Image Credit: Energy Vanguard
A liquid-applied membrane on the outside of the house can serve as the liquid water control layer (WRB) as well as the air control layer (air barrier).
Image Credit: Energy Vanguard
Peeling paint on some of the earliest insulated houses led us down the misguided path of thinking that interior vapor barriers were the answer to many moisture problems.
Image Credit: Energy Vanguard

Is housewrap a vapor barrier? What’s the purpose of building paper? Who’ll stop the rain? I’ve covered this topic in various forms before, but the confusion about what the different building materials do is so widespread that I have to keep coming back to it.

I’m going to keep it simple here so maybe we can get a few more people to use the proper terms, and especially to know when to use the term “vapor barrier” … and when not to use it.

Vocabulary, again

First of all, remember that the purpose of the building enclosure is to control the flows of water (liquid and vapor), air, and heat. We use different materials in buildings to accomplish the various levels of control we need, and of course, what you need in your building depends on your climate and what you’re doing inside.
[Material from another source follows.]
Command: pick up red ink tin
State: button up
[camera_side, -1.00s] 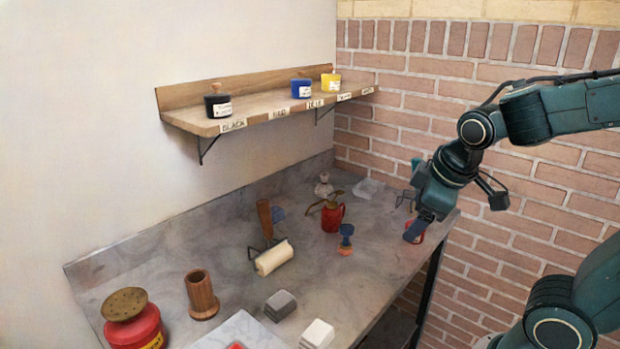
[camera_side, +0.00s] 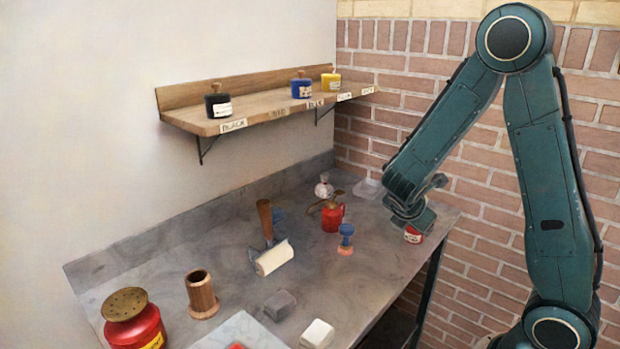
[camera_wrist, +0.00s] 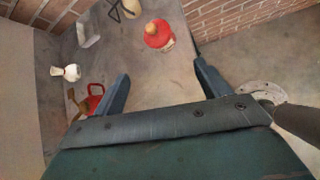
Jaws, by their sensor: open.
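The red ink tin (camera_side: 413,234) stands upright near the right edge of the bench, partly hidden under my gripper (camera_side: 410,217) in the side view. In the wrist view the red ink tin (camera_wrist: 158,36) shows its round wooden knob and a pale label. It lies ahead of my gripper (camera_wrist: 162,70), roughly in line with the gap between the two fingers. The fingers are apart with nothing between them.
A red oil can (camera_side: 332,216) and a blue-handled tool (camera_side: 346,238) stand left of the tin. A brayer (camera_side: 272,258) lies farther left. A shelf (camera_side: 262,106) holds black (camera_side: 218,102), blue (camera_side: 302,86) and yellow (camera_side: 331,80) tins. A brick wall (camera_side: 480,180) is close behind.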

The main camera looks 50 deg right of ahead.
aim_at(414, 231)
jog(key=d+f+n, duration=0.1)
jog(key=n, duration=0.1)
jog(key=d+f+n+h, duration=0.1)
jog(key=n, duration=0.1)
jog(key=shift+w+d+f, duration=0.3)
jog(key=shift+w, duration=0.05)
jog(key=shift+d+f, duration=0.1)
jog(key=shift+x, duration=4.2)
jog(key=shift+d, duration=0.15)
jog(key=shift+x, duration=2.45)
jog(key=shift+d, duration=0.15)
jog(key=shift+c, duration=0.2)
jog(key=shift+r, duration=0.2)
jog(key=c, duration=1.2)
The term I like best to describe these materials is “control layers.” There’s a liquid water control layer, a water vapor control layer, an air control layer, and a thermal control layer. That term helps unify the group.

They also have different names. As I wrote in a recent article on controlling liquid water, the liquid water control layer is also called the drainage plane or the water-resistive barrier (WRB). The water vapor control layer is also called a vapor retarder or vapor barrier. The air control layer is also called an air barrier. The thermal control layer is also called insulation. Those terms probably aren’t going away anytime soon.

Did you really mean to say “vapor barrier”?

The biggest point of confusion seems to be about what a vapor barrier is. Most often, I hear people saying they need a vapor barrier when what they really mean is they need a liquid water control layer.

Housewrap, to answer the question I opened with, is not generally a vapor barrier. Dupont’s Tyvek Homewrap has a permeance of 58, putting it way into the vapor permeable range.

As I wrote not that long ago, it’s generally more important for building assemblies to be able to dry out than it is to stop water vapor from moving into them. We got on the wrong track with vapor barriers in the mid-twentieth century because of some incomplete science.

The two kinds of insulation

Another one I hear quite a bit is the confusion about what insulation does. Insulation comes in both air-permeable (like fiberglass or cellulose) and air-impermeable (like spray foam) forms. Putting in more fiberglass or cellulose insulation won’t give you the airtightness you need in a house without additional air-sealing.

These fluffy insulation materials are thermal control layers but not air control layers. Spray foam insulation of the proper thickness is both.

One material, multiple levels of control

Housewrap, to stick with the most common material used as the liquid water control layer, is a material that can control the flow of liquid water as well as air. It’s rarely installed well enough to be a good air barrier, but that’s OK because in most homes it’s stapled to a material that usually is: plywood or OSB. Housewrap is the material. Controlling liquid water and air are the functions. The standard varieties don’t control water vapor or heat.

Open-cell spray foam can control heat and air but not water vapor or liquid water. Closed-cell foam can control heat, air, water vapor, and liquid water. Rigid foam insulation, depending on type and facings, also can control all four.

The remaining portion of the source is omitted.